--- Begin RECORDS SUPPLIED ---

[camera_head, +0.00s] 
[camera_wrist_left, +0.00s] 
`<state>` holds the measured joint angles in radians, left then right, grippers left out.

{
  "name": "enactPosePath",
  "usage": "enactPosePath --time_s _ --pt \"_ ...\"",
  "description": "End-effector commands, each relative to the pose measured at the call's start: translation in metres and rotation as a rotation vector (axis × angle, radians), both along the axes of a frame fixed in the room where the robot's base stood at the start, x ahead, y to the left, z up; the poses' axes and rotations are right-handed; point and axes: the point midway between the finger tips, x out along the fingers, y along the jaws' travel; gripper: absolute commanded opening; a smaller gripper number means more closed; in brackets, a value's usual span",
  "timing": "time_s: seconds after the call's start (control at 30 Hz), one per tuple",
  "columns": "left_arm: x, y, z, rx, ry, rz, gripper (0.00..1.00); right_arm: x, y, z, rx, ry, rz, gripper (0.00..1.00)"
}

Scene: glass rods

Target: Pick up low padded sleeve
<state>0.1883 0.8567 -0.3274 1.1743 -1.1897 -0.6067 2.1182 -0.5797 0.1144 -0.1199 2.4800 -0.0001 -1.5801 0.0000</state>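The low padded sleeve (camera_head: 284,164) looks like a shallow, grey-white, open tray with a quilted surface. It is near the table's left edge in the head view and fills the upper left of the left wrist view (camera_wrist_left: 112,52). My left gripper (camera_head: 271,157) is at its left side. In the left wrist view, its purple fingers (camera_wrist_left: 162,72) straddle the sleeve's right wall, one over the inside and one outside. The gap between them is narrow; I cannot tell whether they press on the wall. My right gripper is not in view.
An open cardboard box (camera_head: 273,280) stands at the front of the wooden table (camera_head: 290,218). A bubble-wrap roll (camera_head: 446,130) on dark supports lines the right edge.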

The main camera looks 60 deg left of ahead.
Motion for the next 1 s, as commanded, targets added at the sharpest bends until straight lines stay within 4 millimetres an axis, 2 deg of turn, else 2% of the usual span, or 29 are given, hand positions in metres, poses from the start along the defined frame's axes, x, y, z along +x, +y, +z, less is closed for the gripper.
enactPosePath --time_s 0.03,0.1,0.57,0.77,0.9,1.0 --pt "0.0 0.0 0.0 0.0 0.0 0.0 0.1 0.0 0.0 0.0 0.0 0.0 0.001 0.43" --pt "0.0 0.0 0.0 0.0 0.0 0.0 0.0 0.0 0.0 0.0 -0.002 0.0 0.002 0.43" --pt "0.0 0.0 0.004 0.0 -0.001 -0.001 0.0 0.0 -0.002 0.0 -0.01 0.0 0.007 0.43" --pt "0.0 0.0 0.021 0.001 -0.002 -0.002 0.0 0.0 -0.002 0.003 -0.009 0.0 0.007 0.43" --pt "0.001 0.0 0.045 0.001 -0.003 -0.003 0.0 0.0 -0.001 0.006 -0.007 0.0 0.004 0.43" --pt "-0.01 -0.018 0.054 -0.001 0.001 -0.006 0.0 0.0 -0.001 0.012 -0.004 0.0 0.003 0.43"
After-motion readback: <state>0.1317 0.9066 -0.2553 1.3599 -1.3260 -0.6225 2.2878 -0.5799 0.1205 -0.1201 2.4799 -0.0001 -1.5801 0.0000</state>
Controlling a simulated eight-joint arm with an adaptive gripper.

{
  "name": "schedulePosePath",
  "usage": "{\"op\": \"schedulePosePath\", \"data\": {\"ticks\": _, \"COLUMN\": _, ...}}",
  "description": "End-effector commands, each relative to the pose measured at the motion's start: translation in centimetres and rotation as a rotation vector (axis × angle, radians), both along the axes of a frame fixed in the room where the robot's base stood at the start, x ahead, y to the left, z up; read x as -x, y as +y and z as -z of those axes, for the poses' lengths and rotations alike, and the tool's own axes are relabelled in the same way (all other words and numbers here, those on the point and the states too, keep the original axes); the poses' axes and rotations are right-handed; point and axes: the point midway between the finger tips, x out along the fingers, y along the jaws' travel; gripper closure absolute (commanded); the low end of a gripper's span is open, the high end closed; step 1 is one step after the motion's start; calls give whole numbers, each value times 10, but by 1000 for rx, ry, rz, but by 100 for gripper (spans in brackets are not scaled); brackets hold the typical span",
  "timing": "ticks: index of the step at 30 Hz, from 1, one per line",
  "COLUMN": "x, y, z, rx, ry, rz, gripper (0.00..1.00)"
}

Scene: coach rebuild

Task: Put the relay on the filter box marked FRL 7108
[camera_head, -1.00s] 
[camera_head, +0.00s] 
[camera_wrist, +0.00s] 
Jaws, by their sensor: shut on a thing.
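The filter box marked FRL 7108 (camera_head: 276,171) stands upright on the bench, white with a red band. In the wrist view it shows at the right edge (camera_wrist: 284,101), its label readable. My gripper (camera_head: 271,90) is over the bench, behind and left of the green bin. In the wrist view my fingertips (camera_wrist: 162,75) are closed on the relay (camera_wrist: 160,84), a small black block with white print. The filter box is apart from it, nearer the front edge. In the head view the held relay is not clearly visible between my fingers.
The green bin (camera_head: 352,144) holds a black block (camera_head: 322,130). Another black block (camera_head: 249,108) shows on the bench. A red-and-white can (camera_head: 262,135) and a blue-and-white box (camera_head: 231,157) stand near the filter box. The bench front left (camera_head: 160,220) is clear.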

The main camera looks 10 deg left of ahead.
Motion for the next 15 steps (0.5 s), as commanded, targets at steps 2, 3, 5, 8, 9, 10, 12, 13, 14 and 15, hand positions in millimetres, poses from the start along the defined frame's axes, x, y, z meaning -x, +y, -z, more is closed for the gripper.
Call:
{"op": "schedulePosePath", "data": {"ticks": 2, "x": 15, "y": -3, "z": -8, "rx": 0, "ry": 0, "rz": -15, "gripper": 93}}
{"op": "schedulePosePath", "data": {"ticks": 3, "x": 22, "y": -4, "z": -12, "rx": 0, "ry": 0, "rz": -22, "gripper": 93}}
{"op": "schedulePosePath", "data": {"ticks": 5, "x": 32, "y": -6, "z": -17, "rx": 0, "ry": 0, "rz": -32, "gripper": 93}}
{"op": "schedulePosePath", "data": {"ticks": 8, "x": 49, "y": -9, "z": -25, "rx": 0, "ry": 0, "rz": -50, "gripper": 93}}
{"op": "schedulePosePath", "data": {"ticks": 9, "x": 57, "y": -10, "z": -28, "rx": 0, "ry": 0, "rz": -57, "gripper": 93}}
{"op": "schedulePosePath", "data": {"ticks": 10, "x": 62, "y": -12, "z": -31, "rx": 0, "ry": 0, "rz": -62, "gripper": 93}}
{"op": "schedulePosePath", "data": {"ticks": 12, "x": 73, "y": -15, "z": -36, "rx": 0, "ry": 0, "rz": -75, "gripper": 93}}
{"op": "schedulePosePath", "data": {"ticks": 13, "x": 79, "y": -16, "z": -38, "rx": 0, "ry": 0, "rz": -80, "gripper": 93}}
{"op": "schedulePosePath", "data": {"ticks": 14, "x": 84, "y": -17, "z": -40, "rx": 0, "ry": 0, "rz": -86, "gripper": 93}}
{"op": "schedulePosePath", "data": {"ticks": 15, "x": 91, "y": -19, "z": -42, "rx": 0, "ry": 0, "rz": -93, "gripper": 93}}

--- End RECORDS SUPPLIED ---

◆ **WHAT YOU NEED TO DO**: Everything from the line that contains "Scene: coach rebuild" to the line that contains "[camera_wrist, +0.00s]" must be transcribed exactly, both end lines included.

◆ **COMPLETED EXERCISE**:
Scene: coach rebuild

Task: Put the relay on the filter box marked FRL 7108
[camera_head, -1.00s] 
[camera_head, +0.00s] 
[camera_wrist, +0.00s] 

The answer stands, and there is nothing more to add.